L’homme partout a laissé son empreinte. La nature sauvage a été repoussée.
Les moyens décuplés mis en œuvre avec les machines et les énergies découvertes et développées depuis la fin de la Renaissance ont bouleversé le rapport de l’être humain avec la nature. Les richesses naturelles sont devenues sources de profit et aliments d’un développement débridé. La peur de la nature pourtant est restée.

Elle pousse à une attitude destructrice, à un mépris saccageur comme si l’homme pouvait se détacher de la nature. Cette opposition s’est renforcée, elle prend pour noms : fonctionnalisme, rationalisme, mercantilisme, etc. Habitat et habitude sont étymologiquement associés à l’avoir (habere).

Cet appétit de possession, cette gourmandise débridée conduit l’être humain dans une attitude de domination : il vit contre et non plus avec la nature. Pour retrouver cet « avec », reprenons le chemin de l’homme aux pieds d’argile (homo = né de la terre).

La famille des maisons organiques cherche à ne pas opposer nature et culture, sauvage et domestique, à vivre avec la nature plutôt qu’à la détruire.
Ce vivre avec c’est aussi le partage et la coopération à l’opposé de l’isolement individuel. Cette synthèse du naturel et du culturel, du sauvage et du domestique, c’est aussi la sobriété, la gourmandise maîtrisée.

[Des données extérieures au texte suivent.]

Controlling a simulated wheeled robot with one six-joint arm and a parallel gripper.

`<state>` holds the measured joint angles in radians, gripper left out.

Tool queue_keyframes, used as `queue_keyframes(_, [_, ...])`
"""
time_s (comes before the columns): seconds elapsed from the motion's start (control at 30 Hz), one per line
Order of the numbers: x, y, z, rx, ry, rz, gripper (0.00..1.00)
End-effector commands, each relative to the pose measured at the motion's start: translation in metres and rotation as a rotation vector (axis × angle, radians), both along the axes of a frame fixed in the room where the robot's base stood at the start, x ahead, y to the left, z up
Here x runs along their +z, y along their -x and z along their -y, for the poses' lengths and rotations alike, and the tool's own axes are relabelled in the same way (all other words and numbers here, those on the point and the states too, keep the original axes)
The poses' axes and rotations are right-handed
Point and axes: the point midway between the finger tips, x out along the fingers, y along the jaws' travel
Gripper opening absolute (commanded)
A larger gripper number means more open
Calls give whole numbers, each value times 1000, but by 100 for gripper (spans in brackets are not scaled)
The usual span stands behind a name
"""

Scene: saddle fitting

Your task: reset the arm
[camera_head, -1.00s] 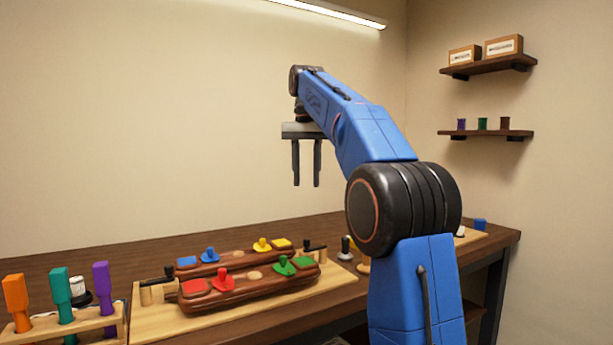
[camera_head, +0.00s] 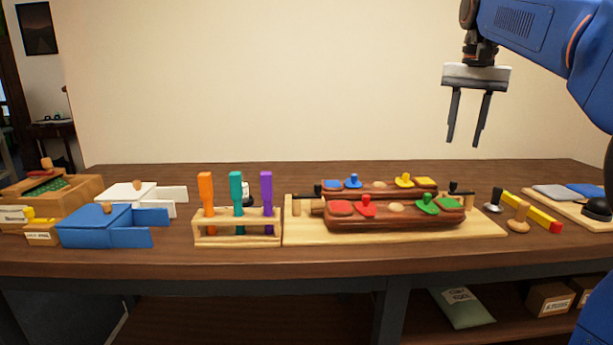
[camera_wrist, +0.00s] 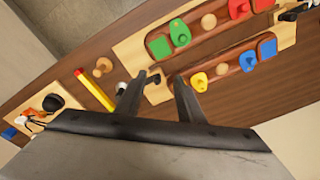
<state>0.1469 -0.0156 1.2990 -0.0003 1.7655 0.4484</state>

En parcourant les projets de maisons présentés dans ce cahier, il est frappant de constater que cette base commune se développe dans des démarches et des styles d’une grande diversité.

Les maisons organiques peuvent être fusionnelles lorsqu’elles se lovent dans la nature, qu’elles disparaissent en elle : la nature les couvre et les enveloppe. 
Par mimétisme, elles peuvent reproduire des processus naturels. Pour certaines d’entre elles, c’est la relation avec le dehors qui est primordiale : relation visuelle, variété des espaces intermédiaires entre dedans et dehors, etc.
D’autres maisons sont conçues selon les effets sensoriels qu’elles provoquent, par la lumière, par les matériaux utilisés, par les sonorités ou les formes, effets poussés jusqu’à la sensualité. Mais elles peuvent rechercher un lien avec ce qui n’est pas perceptible par les sens et porter ainsi à la méditation.

Ces différentes orientations ne sont pas exclusives les unes des autres.
Fidèles à leur rôle protecteur, certaines maisons sont maternelles : l’espace intérieur évoque le cocon. La créativité, l’innovation, le caractère déjanté s’expriment aussi.
Pour certaines, la relation aux usages anthropiques du lieu est fondamentale, ce qui conduit à l’emploi de matériaux locaux et au respect d’une histoire ou encore au rappel de styles locaux.

Les maisons organiques peuvent aussi être anti-fonctionnelles car l’homme ne peut se réduire à des fonctions mécaniques. Enfin, on les trouve tant au fond des bois qu’en milieu urbain.

Cette diversité reflète ce qu’elles questionnent : la relation vivante de l’être humain avec la nature. Le mot « avec » résume à lui seul cette recherche de proximité, de coopération, de fusion, de lien, cette aspiration à la connaissance. Comme si la maison organique naissait avec la nature.